We always have been about building. The operative question now is, What should we help to build next? This is the issue we are interrogating among ourselves; in conversation with you; with help from experts, friends and kitchen cabinets. We are reading, listening and reflecting.
From this process we expect to identify, by this November, the four to six key themes that speak to the social justice issues of our era—themes which will organize our grantmaking during the years ahead. I urge you to anticipate evolution, not revolution. Our mission remains unyielding and tied to core principles of justice, opportunity and understanding. I am excited about the direction in which we are headed.
At the same time, it would be disingenuous for me to suggest that everything we now support will continue or that everyone will be content. Wherever we land, I can assure you that, while hard, the choices we make will be based on thorough exploration, consultation and reflection. And that the work we support into the future will reflect, as it always has, the vision of courageous, creative people on the frontlines of social change.
So I have a favor to ask, and it is a big one. I know how hard it is to speak candidly to a foundation president—I have faced that uncomfortable moment enough times over the last 20 years, both as a grantee and a staff member. And we all know why it is hard—the power dynamics, the stakes, the personality variables. But from my vantage point, nothing could be more valuable. In truth, my single greatest fear is that I am not hearing enough constructive criticism. It is essential to our work together, and I need your input and feedback.

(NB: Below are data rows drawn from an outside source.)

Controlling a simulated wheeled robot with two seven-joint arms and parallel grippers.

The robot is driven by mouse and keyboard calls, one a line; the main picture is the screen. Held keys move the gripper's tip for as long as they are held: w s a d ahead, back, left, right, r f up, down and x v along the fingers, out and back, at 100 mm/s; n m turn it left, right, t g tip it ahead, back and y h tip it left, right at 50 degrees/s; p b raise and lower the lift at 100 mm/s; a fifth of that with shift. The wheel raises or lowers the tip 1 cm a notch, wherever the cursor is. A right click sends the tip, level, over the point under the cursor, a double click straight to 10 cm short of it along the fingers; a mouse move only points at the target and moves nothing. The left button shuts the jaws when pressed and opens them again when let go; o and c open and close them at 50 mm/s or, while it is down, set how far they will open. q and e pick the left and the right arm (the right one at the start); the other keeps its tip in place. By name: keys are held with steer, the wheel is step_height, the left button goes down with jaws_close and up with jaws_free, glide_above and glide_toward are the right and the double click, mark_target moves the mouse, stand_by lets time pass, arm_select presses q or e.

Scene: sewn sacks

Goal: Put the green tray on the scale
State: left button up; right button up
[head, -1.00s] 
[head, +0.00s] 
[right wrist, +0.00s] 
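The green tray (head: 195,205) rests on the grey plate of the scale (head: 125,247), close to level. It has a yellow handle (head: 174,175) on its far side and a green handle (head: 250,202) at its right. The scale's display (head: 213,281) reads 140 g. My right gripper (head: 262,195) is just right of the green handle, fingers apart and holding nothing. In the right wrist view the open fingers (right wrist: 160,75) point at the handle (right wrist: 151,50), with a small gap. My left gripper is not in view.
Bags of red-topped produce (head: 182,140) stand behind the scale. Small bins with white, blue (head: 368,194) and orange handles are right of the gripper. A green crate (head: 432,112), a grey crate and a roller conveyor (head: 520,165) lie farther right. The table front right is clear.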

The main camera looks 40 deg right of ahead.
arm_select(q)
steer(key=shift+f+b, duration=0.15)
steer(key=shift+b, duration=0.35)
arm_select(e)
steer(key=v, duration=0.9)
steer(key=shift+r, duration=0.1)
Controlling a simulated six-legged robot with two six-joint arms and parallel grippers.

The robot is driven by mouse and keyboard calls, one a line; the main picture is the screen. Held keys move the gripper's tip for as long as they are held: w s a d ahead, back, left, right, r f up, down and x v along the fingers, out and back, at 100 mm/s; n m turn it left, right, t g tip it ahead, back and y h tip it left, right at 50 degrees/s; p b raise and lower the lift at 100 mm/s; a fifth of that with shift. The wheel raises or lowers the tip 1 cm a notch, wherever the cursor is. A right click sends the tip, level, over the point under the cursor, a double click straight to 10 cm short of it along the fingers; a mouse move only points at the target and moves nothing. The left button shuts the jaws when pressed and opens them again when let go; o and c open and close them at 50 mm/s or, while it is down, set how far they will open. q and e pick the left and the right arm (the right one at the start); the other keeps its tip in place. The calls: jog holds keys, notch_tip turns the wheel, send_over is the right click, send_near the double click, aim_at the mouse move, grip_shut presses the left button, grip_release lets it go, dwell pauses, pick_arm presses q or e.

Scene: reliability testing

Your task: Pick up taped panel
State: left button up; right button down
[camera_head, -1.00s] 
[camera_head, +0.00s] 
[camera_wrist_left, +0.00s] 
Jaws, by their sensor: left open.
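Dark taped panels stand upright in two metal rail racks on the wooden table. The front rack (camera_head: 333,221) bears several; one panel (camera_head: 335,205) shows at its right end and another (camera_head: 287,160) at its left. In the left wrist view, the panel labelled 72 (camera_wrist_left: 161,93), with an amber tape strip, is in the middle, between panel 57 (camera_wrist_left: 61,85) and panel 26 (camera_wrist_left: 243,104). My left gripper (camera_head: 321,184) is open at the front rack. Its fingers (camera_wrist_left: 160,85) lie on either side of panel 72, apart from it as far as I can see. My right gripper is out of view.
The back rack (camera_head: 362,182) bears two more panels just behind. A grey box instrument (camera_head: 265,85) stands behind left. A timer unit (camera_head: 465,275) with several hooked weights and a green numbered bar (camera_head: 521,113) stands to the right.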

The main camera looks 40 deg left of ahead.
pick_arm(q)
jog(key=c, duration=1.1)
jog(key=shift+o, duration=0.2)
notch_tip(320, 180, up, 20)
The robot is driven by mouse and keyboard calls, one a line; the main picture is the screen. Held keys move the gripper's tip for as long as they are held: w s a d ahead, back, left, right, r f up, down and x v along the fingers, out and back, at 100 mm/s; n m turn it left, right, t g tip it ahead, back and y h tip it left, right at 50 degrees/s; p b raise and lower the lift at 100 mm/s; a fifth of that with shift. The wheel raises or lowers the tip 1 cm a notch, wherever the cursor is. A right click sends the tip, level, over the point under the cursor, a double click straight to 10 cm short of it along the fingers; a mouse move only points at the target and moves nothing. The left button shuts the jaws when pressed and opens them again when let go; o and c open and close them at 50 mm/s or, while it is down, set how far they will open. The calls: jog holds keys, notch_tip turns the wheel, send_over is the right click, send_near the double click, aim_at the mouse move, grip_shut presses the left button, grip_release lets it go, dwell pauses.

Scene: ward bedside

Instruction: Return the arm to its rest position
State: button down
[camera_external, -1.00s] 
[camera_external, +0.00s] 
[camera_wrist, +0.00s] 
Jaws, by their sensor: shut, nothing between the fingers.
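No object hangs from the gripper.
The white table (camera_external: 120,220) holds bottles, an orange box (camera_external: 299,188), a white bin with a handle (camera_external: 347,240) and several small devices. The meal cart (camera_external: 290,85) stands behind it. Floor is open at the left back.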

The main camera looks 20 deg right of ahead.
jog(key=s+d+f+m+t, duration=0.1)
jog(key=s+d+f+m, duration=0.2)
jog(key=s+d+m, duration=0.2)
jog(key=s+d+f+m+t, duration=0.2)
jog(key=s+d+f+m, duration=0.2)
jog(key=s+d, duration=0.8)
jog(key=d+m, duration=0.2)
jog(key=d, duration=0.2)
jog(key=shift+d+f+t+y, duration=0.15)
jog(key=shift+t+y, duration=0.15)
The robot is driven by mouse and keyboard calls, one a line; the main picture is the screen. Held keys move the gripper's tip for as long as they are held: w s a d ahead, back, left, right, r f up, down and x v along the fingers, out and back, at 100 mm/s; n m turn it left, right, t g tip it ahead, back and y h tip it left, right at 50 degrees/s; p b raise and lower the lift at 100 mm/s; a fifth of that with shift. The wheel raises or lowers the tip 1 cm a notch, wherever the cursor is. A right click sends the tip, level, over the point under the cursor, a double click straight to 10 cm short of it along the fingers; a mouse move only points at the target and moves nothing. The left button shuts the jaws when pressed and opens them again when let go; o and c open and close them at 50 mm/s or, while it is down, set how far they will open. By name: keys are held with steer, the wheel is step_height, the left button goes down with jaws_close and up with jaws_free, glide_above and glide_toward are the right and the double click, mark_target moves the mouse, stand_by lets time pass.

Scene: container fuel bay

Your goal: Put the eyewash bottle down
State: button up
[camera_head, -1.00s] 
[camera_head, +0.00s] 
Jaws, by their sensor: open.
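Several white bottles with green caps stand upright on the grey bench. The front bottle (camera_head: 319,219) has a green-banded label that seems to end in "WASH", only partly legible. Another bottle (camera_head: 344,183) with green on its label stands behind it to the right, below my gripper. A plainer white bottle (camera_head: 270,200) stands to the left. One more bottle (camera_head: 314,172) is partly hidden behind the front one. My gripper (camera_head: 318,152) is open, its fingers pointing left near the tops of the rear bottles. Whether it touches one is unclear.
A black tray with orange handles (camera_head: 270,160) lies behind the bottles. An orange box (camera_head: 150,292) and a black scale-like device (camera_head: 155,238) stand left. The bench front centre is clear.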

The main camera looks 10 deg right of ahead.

Ultimately, whether you agree or disagree with the choices we make, you will see a Ford Foundation that is as dynamic as the times in which we operate—that reflects our deep, abiding optimism that, with “burning patience,” we can help seed and spread justice around the world.
Every single day, I am privileged to come to work in a place—and with an exceptional group of trustees, colleagues, grantees and partners—that so fully embodies this ideal. We have much yet to learn, much yet to do, and I could not be prouder of the new beginning we have made together.